%%

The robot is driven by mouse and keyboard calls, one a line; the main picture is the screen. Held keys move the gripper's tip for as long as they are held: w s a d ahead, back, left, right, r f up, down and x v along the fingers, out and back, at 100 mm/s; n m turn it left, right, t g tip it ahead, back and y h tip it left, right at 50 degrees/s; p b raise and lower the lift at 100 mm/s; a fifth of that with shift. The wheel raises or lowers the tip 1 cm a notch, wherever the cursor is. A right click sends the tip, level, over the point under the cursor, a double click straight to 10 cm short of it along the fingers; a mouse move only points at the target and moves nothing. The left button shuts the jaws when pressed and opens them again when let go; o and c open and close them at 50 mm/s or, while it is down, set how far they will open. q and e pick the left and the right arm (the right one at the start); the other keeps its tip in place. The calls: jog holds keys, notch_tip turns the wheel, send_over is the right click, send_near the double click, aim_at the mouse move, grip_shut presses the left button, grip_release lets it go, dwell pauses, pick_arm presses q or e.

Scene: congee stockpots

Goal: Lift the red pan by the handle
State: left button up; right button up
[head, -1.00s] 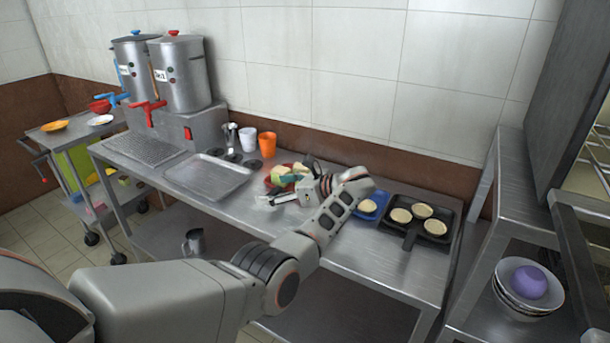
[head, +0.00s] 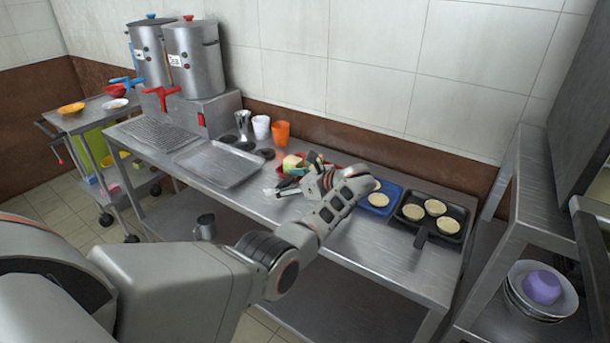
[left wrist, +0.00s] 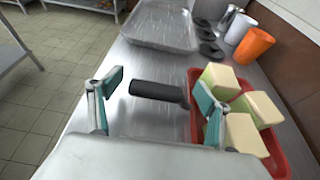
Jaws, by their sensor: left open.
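The red pan (left wrist: 277,158) sits on the steel table at the right of the left wrist view, holding several pale yellow blocks (left wrist: 240,130). Its black handle (left wrist: 156,92) points left. My left gripper (left wrist: 158,82) is open, with one finger on each side of the handle in that view. Whether a finger touches the handle or the pan I cannot tell. In the head view the red pan (head: 280,170) is partly hidden behind my left gripper (head: 292,179). My right gripper is not in view.
A steel tray (head: 220,165) lies left of the pan, with white and orange cups (head: 281,132) behind. A blue tray (head: 383,198) and a black pan (head: 447,238) with pale rounds stand right. Two stockpots (head: 194,58) stand at the back left.

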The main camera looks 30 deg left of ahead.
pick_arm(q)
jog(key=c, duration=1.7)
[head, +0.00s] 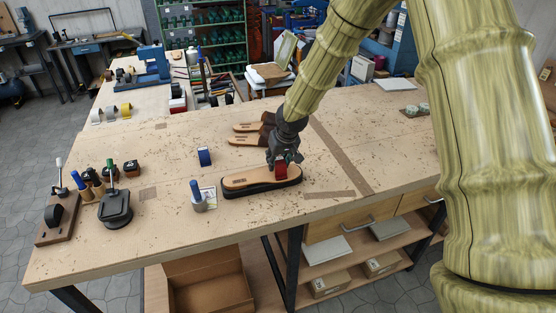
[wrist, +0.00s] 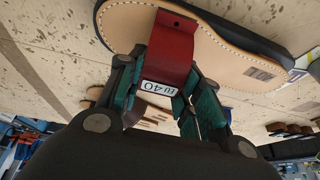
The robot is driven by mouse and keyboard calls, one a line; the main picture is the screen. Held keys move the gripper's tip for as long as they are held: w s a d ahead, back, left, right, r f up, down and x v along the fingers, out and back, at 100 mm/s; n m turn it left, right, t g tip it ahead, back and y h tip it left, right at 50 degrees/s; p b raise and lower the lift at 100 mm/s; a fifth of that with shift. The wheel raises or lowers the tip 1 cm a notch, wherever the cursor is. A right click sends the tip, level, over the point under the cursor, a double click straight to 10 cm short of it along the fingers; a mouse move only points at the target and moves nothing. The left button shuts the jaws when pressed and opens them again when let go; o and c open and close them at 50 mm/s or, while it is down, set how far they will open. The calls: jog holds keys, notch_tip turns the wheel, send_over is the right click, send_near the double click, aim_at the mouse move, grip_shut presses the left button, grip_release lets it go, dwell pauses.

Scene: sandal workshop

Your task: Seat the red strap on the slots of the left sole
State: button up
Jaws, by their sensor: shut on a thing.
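A red strap (head: 281,170) is held in my gripper (head: 284,160), at the right half of a tan sole with a black rim (head: 247,180) on the workbench.
A blue strap (head: 204,156) stands on the bench behind the sole. Brown footbeds (head: 247,140) lie farther back. A cup with a blue-handled tool (head: 198,196) stands left of the sole, and a black stand (head: 115,208) farther left. Bench right of the sole is clear.

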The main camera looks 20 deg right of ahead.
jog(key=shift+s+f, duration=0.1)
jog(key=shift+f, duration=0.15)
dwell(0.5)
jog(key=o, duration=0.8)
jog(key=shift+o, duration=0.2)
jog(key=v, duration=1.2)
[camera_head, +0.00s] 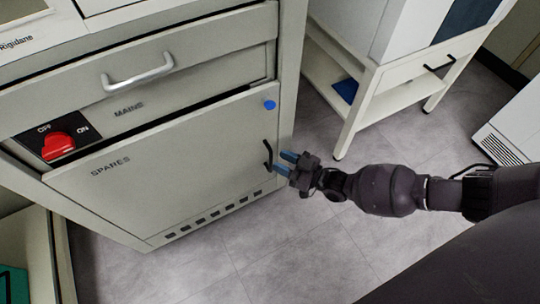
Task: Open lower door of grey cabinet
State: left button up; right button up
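The grey cabinet (190,108) stands at left and centre. My left gripper is not in view.
Above the door are a red MAINS switch (57,146) and a drawer with a silver handle (138,76). A blue round knob (269,105) is at the door's upper right. A white stand (362,105) is behind at right. Grey floor (300,245) is clear before the cabinet.

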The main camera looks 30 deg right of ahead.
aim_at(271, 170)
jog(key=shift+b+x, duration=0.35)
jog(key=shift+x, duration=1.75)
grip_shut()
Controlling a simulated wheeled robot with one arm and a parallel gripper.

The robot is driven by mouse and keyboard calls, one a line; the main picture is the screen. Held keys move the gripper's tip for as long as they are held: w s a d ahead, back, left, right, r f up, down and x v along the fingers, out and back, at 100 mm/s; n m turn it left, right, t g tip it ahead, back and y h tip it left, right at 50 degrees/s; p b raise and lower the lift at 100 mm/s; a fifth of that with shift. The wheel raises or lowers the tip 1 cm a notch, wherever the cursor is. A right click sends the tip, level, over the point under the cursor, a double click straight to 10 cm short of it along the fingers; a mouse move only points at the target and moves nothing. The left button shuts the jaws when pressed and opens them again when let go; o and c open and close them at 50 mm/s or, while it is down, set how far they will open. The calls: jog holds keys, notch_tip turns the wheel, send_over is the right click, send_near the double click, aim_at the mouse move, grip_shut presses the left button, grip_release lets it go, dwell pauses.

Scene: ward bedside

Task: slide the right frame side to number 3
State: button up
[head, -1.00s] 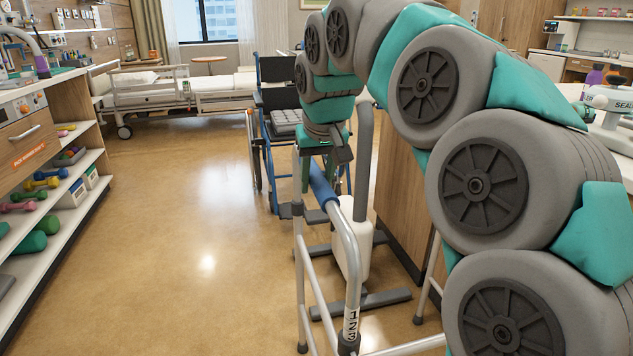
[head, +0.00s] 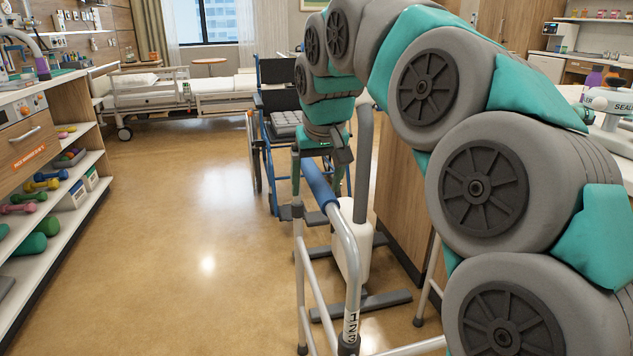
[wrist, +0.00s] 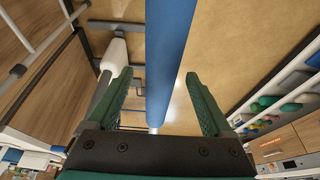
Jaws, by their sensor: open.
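A metal walking frame stands on the floor in the head view. Its near side rail (head: 351,265) carries a blue grip (head: 320,188) at the top. A white label with the numbers 1, 2, 3 (head: 350,326) is low on that side's tube. My gripper (head: 316,180) is at the far end of the blue grip, pointing down, with its green fingers apart. In the wrist view the blue grip (wrist: 170,60) runs between the open fingers of my gripper (wrist: 158,85), with gaps on both sides. I cannot tell which number the side is set at.
A wheelchair (head: 283,125) stands behind the frame, and a bed (head: 165,92) is at the back. A shelf unit with dumbbells (head: 45,184) lines the left. A wooden cabinet (head: 398,195) is close on the right. The floor (head: 190,240) at the left middle is clear.

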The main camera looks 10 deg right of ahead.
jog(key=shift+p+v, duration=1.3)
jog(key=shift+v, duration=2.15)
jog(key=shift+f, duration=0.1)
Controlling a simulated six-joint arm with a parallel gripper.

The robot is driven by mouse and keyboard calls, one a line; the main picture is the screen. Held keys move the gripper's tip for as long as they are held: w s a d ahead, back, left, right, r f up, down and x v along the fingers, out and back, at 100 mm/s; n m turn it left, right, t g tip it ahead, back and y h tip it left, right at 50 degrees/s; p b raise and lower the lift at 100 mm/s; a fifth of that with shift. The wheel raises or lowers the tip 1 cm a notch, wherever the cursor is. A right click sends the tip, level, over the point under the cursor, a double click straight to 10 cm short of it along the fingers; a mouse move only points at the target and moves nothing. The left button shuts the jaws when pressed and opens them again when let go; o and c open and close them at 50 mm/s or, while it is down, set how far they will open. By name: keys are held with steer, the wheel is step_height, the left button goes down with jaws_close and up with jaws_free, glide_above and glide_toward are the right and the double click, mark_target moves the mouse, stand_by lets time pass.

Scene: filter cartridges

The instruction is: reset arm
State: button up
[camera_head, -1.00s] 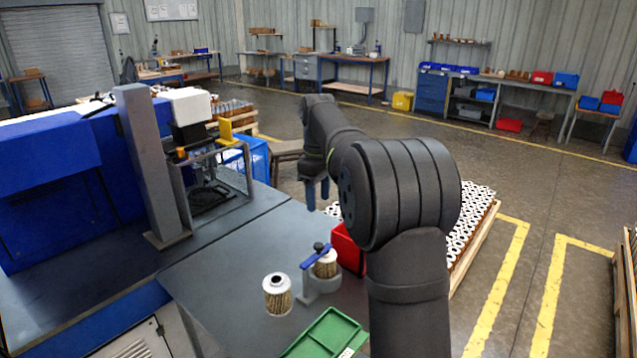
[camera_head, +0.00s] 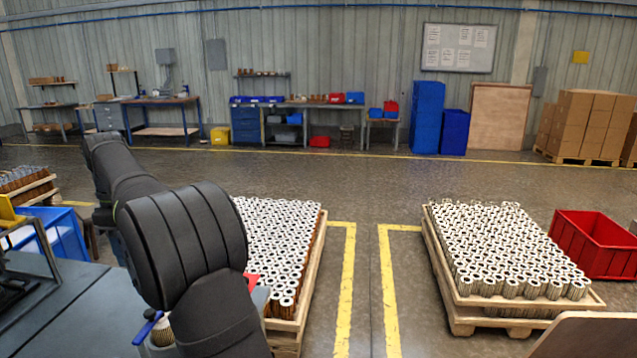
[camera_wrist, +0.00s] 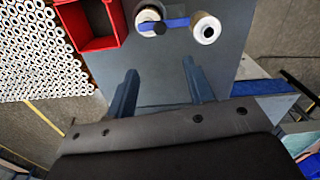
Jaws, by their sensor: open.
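My gripper (camera_wrist: 160,88) shows in the wrist view with its two dark blue fingers apart and nothing between them. Below it is the grey table (camera_wrist: 165,60). A filter cartridge with a white top (camera_wrist: 206,27) stands on the table near the top of the wrist view. To its left another cartridge (camera_wrist: 148,16) sits at a fixture with a blue lever (camera_wrist: 177,23). A red bin (camera_wrist: 97,22) is left of them. In the head view my arm hides most of the fixture, and the gripper fingers cannot be made out clearly.
In the head view, one pallet of cartridges (camera_head: 275,235) is right of my arm and another (camera_head: 500,250) stands further right. A large red crate (camera_head: 592,243) is beside it. Open floor with yellow lines (camera_head: 346,290) lies between the pallets.

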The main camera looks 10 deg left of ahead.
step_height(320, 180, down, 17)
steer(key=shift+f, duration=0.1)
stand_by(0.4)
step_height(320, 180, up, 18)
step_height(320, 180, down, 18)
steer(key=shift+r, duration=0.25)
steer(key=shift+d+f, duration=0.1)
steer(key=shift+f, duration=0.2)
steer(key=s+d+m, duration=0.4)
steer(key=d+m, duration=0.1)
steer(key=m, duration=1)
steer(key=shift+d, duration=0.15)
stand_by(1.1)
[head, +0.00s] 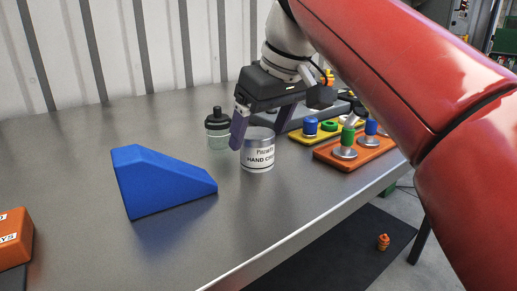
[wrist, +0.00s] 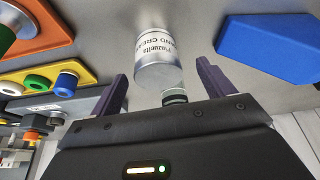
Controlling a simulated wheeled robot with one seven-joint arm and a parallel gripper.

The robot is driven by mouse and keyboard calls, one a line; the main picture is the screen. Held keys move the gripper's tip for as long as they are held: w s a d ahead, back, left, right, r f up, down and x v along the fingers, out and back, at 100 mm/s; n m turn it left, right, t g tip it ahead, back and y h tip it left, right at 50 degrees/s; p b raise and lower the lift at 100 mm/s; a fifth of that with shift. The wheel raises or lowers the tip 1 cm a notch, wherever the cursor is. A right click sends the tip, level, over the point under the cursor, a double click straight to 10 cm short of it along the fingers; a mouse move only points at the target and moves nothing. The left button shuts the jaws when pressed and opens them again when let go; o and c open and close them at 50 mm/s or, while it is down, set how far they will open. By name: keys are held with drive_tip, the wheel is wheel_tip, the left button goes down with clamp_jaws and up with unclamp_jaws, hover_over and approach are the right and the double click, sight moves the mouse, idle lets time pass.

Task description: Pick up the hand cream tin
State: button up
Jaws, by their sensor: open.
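The hand cream tin (head: 258,152) is a silver cylinder with a white label. It stands upright on the metal table in the head view, and it also shows in the wrist view (wrist: 157,45). My gripper (head: 258,130) is at the tin's upper part with its purple fingers apart. In the head view one finger hangs at the tin's left rim and the other is partly behind the tin and the arm. In the wrist view my gripper (wrist: 163,88) is open, and the tin appears between and ahead of the fingertips. I cannot tell whether a finger touches it.
A blue wedge block (head: 160,183) lies left of the tin. A dark-capped bottle (head: 218,132) stands close behind it. An orange board (head: 357,151) and a yellow board (head: 328,132) with coloured fittings lie to the right. An orange box (head: 14,240) is at far left. The table's front edge is near.

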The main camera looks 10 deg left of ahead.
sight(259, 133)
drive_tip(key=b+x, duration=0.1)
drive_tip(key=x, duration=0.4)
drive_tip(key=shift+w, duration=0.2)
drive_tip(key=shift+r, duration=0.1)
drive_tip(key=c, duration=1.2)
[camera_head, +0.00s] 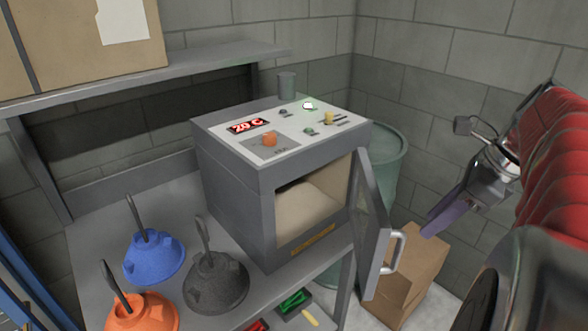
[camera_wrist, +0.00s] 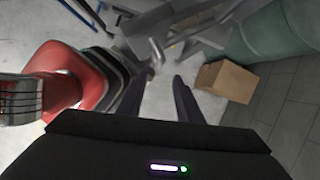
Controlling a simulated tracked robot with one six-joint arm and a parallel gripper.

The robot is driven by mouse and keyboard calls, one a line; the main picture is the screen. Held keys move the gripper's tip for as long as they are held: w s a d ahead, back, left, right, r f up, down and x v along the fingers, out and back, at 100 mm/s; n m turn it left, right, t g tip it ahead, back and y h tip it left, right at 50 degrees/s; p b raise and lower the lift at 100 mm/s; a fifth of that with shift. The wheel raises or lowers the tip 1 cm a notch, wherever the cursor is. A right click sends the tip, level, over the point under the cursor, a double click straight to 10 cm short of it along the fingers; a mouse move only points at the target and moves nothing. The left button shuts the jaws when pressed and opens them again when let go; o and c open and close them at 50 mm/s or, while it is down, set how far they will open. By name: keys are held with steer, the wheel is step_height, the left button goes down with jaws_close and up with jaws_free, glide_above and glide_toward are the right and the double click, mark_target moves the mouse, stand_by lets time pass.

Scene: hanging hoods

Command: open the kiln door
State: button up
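The grey kiln (camera_head: 280,200) stands on a metal table, with a red "20 C" display on its sloped top panel. Its door (camera_head: 371,225) is swung wide open on the right side, and the pale inner chamber shows. The door's light metal handle (camera_head: 394,252) faces right; a handle-like light part also shows ahead of the fingers in the wrist view (camera_wrist: 156,50). My gripper (camera_head: 436,226) is to the right of the door, apart from the handle. In the wrist view its two dark fingers (camera_wrist: 161,78) are spread with nothing between them.
Blue (camera_head: 153,254), dark grey (camera_head: 216,281) and orange (camera_head: 142,314) hoods stand left of the kiln. A cardboard box (camera_head: 412,270) is on the floor behind the door, near a green barrel (camera_head: 388,165). A shelf (camera_head: 200,68) runs along the back left.

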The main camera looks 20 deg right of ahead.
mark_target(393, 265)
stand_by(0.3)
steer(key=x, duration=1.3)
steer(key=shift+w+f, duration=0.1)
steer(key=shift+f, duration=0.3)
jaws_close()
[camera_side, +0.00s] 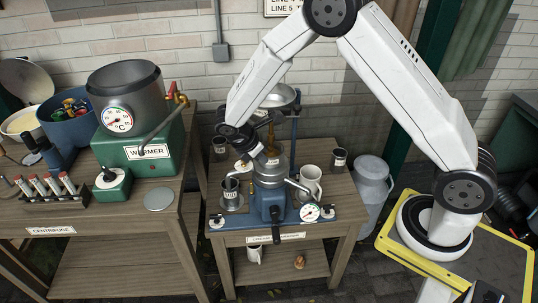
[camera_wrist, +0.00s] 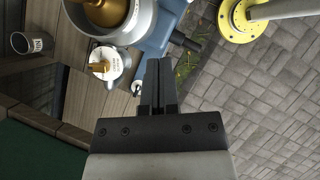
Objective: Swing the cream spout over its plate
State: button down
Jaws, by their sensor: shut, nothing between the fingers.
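The separator on the low table has a metal bowl (camera_side: 270,170) and a blue base (camera_side: 270,205). A metal spout (camera_side: 298,184) reaches out to the right from the bowl; another short arm shows on its left. I cannot tell which is the cream spout. A small pale labelled round piece with a brass top (camera_wrist: 103,66) lies beside the bowl in the wrist view; its lettering is too small to read surely. My gripper (camera_wrist: 158,72) is shut and empty, beside the bowl and base in the wrist view. In the side view my wrist is just behind-left of the bowl.
A dial (camera_side: 310,211) sits at the base's front right. A green warmer (camera_side: 150,150) stands on the left bench. A milk can (camera_side: 372,185) stands right.

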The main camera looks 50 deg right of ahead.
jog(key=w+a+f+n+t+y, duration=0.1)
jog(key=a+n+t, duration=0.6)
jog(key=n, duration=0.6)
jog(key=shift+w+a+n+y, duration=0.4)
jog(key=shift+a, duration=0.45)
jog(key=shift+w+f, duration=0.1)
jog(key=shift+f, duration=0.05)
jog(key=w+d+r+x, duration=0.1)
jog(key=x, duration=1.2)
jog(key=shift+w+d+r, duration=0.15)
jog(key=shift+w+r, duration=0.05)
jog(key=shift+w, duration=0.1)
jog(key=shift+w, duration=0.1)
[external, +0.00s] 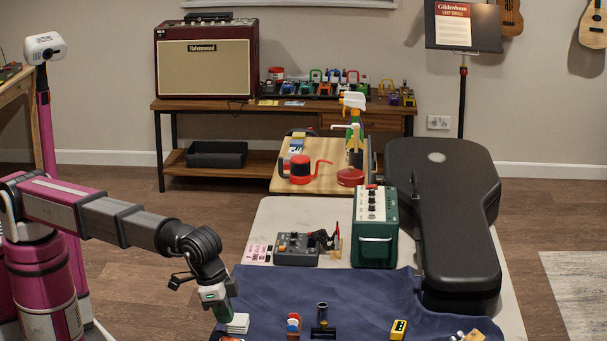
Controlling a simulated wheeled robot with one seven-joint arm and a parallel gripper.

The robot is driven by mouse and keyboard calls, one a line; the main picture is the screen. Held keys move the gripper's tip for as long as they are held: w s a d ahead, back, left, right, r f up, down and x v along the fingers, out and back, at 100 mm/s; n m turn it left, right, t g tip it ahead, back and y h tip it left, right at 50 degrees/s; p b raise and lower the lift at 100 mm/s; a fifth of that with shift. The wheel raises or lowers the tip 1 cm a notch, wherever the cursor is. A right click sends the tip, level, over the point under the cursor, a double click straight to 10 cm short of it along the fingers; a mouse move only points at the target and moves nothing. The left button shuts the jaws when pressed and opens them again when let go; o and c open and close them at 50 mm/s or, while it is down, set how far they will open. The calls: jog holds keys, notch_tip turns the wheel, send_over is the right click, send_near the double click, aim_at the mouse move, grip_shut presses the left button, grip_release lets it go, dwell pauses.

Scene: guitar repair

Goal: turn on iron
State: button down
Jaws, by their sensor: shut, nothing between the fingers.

%%

**Direction**
Pull out the lines above in which the word "joint" appears.

**Answer to this exercise**
Controlling a simulated six-joint arm with a parallel gripper.
Controlling a simulated wheeled robot with one seven-joint arm and a parallel gripper.
Controlling a simulated tracked robot with one six-joint arm and a parallel gripper.
Controlling a simulated wheeled robot with one seven-joint arm and a parallel gripper.

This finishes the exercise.